Investigating personal identity may enable the identification of ways to help promote not only coping but also encourage growth and development of the family member towards a ‘preferred’ or ‘ideal’ self. Therefore, the internal processes of identity were investigated with the following research question: How do family members perceive themselves and others in regards to selected personal constructs? Personal identity may also affect or be affected by the other processes associated with recovery. Therefore, the relationship between identity, specifically self-discrepancy, and processes of recovery were investigated with the following research question: What is the relationship between identity (self-discrepancy) and other processes associated with recovery, such as, grief, coping, well-being and stigma? Support groups provide an opportunity for families to share their experiences and to receive help and guidance. What family members or carers experience in the support group may be used within the family to help improve family functioning. Personal identity may also provide an insight into the way that family members perceive their family and support group. Therefore, family, support group and identity were investigated with the following research question: What is the relationship between how the family members perceive their family and the support group? Interviews were conducted to identify themes that occurred from the time the family members’ loved ones had a substance use and/or mental health disorder and after 12 months. The following research question was investigated: What themes are identified in the interviews at the start and after 12 months?

To investigate the research questions a mixed methods design was used. The quantitative component involved the use of questionnaires and a repertory grid. There were seven questionnaires which focused on experiences of care giving, hope, wellbeing, grief, family, support group and recovery. The repertory grid technique was used to examine identity from both ideographic and nomothetic perspectives. The qualitative component involved semi-structured interviews. The participants were drawn from support groups and services for family members or carers impacted by their loved ones substance use and/or mental health disorders. The research included both cross-sectional and longitudinal data collection. The cross-sectional study involved 77 participants (17 males, 33 females; average age 58.67 years) from eight drug and alcohol carer support services throughout New South Wales and the Australian Capital Territory, Australia. The longitudinal study conducted over 12 months (Time 1 and Time 2) involved 44 participants (11 males and 33 females; average age 62.02 years) from the ‘Very Important Families’ support group provided by the Salvation Army, Wollongong, New South Wales. Nineteen of these participants (5 males and 14 females; average age 62.84 years) were involved in the interviews at Time 1 and Time 2.

Many of the findings in relation to the internal processes of identity are related to the family members’ different selves (i.e., ‘best self’, ‘ideal self’ and ‘past self’) and their loved one. Initially, family members perceived their ideal self and loved one as significantly different; however, after 12 months they perceived them as being similar to each other. Over time family members viewed their loved one more positively and differently from how they viewed themselves on their best day.

Over 12 months there were significant changes in the recovery processes that reflect an intrapersonal relationship (e.g., hope, well-being, personal sacrifice and burden). However, there were no significant changes in those recovery processes reflecting an interpersonal relationship (e.g., experiences of caregiving and worry and felt isolation). It was found that decreases in self-discrepancy predicted increases in the positive aspects of care giving (e.g., emotional well-being and social well-being).

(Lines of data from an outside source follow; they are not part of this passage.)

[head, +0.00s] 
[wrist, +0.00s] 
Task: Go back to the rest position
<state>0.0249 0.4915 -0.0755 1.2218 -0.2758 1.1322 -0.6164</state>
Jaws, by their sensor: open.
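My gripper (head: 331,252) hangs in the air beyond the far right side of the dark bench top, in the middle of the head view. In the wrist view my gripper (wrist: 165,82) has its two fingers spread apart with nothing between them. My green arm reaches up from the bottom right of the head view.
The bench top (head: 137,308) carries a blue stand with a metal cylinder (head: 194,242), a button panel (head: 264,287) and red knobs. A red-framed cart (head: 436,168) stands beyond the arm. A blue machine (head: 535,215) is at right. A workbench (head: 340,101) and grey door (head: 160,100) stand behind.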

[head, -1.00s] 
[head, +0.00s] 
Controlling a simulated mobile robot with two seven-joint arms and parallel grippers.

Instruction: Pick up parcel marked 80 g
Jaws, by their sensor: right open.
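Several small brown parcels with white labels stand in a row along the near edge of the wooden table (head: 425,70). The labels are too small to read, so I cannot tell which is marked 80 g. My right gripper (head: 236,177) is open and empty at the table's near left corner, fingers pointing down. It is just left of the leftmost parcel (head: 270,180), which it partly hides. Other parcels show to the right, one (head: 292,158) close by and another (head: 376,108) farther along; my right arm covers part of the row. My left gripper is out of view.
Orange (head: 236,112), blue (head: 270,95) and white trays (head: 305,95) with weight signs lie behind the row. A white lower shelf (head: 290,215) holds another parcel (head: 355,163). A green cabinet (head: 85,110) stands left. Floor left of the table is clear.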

Self-discrepancy moderated the relationship between social learning and how much family members identified with the support group. This finding suggests that the degree to which family members identify with the support group is influenced by the combination of both a movement towards their ideal self (i.e., a decrease in selfdiscrepancy) and how much family members are able to generalise their experiences between the support group and family (i.e., an increase in social learning).

In regards to the interviews, initially the family members’ focus was on the behaviour of their respective loved ones. After 12 months, the focus was mainly on the family members themselves with references to their loved one, other members of their family and the community. The themes occurring after 12 months, identified using Leximancer v 3.5, were more positive than those at baseline. Initially, there was a focus on the negative impacts that their loved one’s substance use and/or mental health disorder had on family members. This negative impact was not only in the past but was currently experienced by family members. After 12 months there was a more positive outlook which persisted regardless of whether their loved ones were in recovery or not. After 12 months, family members spoke about life being better than the past, happier in the present, and more optimistic about the future.

These findings have implications for services providing support for families, particularly in terms of family members refocussing their energies on their own lives. This may enable family members to clarify who they are and who they want to be, and use their own strengths to practice their preferred identities. That is, fulfilling the higher order needs, and moving towards self-actualisation as described in the ‘Personal and relational empowerment’ framework. The movement towards an ideal self has been shown to lead to increases in hope, well-being and the quality of their interpersonal relationships. This increase in the positive aspects of care giving may influence other interpersonal relationships such as those in the community, support group and family.

This research indicates that family members’ or carers’ personal identities are changed when they are impacted by, and recovering from, their loved one’s substance use and/or mental health disorder. Family members initially focus on their loved one and perceive them more negatively. Over time family members focus more on themselves, where they perceive themselves more positively and are optimistic about their future. This finding has impacts on the positive aspects of care giving, as well as the relationship between family members’ ability to generalise their experiences between the support group and family, and the degree to which they identify with the support group. Regardless of whether their loved one was in recovery or not, when family members refocus on themselves a number of positive outcomes are achieved.